ロート製薬の新工場(三重県伊賀市)は工場運営の最適化を図るため、九州大学と共同で、センサーなどを使って人工知能(AI)が工場の稼働状況を監視するサイバーフィジカルシステム(CPS)を導入し、AIが常に工場の稼働を最適化するモデル工場として稼働しています。

参照:ロート製薬、三重県伊賀市の新工場稼働 AIで生産最適化

AIを活用した「着雪量予測モデル」事例

JR西日本は北陸新幹線でAIを活用した「着雪量予測モデル」の本格的な運用を開始しました。このモデルは、除雪作業を発動すべきタイミングを予測し、不要な作業を防止可能です。それにより人件費の削減と新幹線の安定運行が実現する仕組みを高精度化されています。

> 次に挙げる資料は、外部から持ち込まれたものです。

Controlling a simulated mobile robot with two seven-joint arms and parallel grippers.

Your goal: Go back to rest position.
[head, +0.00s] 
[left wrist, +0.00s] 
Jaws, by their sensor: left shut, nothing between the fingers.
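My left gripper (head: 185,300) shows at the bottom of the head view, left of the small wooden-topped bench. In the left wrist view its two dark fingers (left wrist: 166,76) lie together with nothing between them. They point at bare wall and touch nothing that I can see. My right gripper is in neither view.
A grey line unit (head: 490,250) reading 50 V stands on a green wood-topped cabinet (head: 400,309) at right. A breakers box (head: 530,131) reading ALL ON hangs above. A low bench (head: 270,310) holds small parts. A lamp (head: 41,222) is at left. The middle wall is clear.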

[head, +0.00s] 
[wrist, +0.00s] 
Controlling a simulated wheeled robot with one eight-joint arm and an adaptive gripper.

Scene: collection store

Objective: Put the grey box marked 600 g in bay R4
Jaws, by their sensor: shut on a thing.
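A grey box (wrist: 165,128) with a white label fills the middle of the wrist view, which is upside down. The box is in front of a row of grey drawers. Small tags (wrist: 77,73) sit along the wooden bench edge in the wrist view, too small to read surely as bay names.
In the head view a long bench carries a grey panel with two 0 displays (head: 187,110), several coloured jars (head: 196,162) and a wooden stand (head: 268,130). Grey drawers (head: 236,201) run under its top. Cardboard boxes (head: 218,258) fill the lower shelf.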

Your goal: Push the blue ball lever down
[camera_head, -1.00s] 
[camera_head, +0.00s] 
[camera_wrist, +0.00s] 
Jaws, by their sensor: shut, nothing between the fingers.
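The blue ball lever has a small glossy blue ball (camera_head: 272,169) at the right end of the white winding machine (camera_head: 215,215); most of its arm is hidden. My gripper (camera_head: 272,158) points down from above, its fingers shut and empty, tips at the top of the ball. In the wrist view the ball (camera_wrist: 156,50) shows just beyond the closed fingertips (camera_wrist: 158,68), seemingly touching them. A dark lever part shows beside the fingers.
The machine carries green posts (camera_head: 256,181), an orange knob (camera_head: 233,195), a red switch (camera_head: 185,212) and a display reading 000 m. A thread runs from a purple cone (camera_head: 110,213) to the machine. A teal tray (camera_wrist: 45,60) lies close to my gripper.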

参照:JR西日本が北陸新幹線でAIを活用した「着雪量予測モデル」の本運用を開始 雪落とし作業の実施発動を高精度化 | DIGITALIST

まとめ

今回は、デジタルトランスフォーメーション(DX)における「自動化」と「自律化」に焦点をあてて、それぞれの特徴を踏まえながら主な違いや必要性について解説してきました。

特に自律化は世界においても注目されている技術であり、先進的な企業は「自動化」の先の「自律化」に向けてシフトしています。より一層人々の暮らしを豊かにできるような発展に期待が高まります。